IF THE SUNLIGHT WERE A STAGE SET
CHEN MIN, CHEN ZHUO, HSU CHIA-WEI, HAPPY BIRD, JIN JING, LUO SHAO
CURATED BY AXIS ART PROJECT
Imagine that you come down from the sky into a crowded square, or into a brightly lit Wanda mall, or land at midnight on Double 11th shopping mania day into a space flled with ads, or a comments window of a hotly discussed WeChat moment, or in fact any place you think you could be. In this imaginary physical landscape, eyes are everywhere, and even before you witness it, you are already being prepared for other peoples’ gaze. The certainty of the image is basically absolute, because you seem to spend enough time with the image to stare at one another. However, this is presupposed belief. What if you are actually in the “Matrix”? Are just the images created or is even daylight itself to be doubted? The entire exhibition space is turned into a theater space resembling Plato's cave; a black hole studded with daylight, a bright and a dark room, virtual and real, inside and out, a kind of relationship deliberately divided and separated by space. The viewers shuttled between the two provide the linkage and theglue, holding the key to regenerating the whole.

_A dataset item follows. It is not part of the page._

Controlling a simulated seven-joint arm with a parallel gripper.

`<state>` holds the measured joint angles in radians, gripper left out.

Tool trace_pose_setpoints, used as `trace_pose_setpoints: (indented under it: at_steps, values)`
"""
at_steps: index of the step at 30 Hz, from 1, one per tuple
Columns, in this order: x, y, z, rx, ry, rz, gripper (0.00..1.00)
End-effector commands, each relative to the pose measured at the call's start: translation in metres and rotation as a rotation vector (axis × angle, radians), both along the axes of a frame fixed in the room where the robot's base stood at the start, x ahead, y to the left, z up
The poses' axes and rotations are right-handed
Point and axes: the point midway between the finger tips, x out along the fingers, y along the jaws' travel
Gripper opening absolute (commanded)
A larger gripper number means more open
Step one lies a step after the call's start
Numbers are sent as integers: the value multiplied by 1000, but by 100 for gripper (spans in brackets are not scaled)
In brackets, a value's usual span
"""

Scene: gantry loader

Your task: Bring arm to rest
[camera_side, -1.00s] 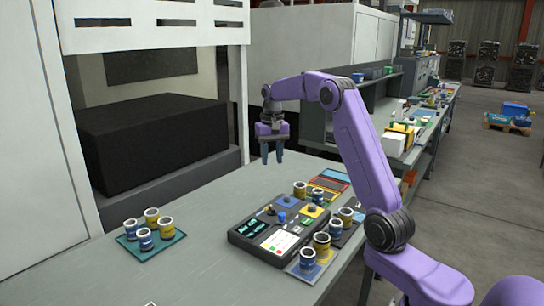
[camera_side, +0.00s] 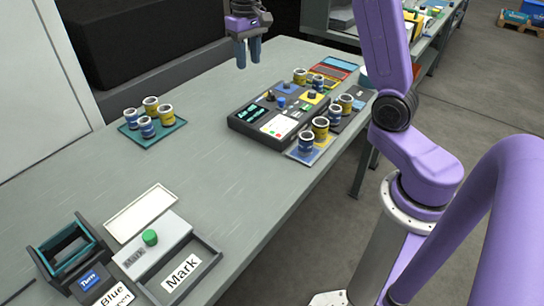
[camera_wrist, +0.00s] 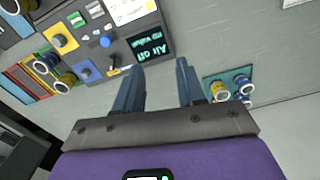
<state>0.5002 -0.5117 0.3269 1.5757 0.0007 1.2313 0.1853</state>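My gripper (camera_side: 248,63) hangs with its fingers downward above the grey bench (camera_side: 215,115), behind and left of the control panel. In the wrist view my gripper (camera_wrist: 160,66) shows two blue-grey fingers with a clear gap between them and nothing in it. It touches nothing that I can see. My purple arm rises at the right, and its upper part is cut off by the top of the side view.
The control panel (camera_side: 247,125) has knobs and a screen. Blue and yellow cans stand on a teal mat (camera_side: 152,140) at left and beside the panel. A green-knobbed box (camera_side: 165,228), a white plate (camera_side: 140,212) and dark trays (camera_side: 207,262) are at front left. Mid-bench is clear.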

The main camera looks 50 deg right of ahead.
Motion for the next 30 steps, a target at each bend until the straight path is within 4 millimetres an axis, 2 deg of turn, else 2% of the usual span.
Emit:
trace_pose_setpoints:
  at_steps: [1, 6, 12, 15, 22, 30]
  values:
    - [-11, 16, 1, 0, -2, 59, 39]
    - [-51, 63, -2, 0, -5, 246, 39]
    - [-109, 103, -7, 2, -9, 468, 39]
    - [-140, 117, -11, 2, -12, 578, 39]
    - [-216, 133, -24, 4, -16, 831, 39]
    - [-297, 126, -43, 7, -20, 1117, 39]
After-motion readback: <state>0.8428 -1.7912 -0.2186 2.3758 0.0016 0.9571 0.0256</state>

In the dark room, the theater surrounds the audience, with the work centered on an auditorium space. Just as the prisoners in Plato's cave facing the reflection of the torch, surrounding the audience, four artists will act out images of “Fire and Tools” together.
In the dark room, in addition to the situation created by the works of the four artists, there is a special plan – a “visible city”. The project is transcribed into the entire space by off-site filming and live broadcast. 60% of the 15 artists come from Xiamen, and the rest from cities around the world. In this project, the artist acts as a wanderer or tour guide, offering up their respective perspectives to those who follow them. During the 30-day exhibition, each live broadcast conducted over the length of a film, two hours, and the final 15 two hour long film constitutes the entire “Visible City” project.
Inside the light room, the “real exhibition” and the “real space” have been misplaced. The audience watches themselves here, examines themselves, and, in the reflection, sees our whereabouts and our return journey.
In addition to these artists’ work, the space settings and well-designed viewing paths, an art collective has created a number of spacial devices, such as a one-way glass that switches at any time, a flash that blinds you for a second, a TV switch, a “Dog Town”-style building ruler, heavy dark stage curtains that can be drawn apart with ease. Here, the entire audience becomes participants, repeatedly shuttling, stopping, expressing doubt, stepping backwards, left and right, jointly building, before collectively exiting the stage.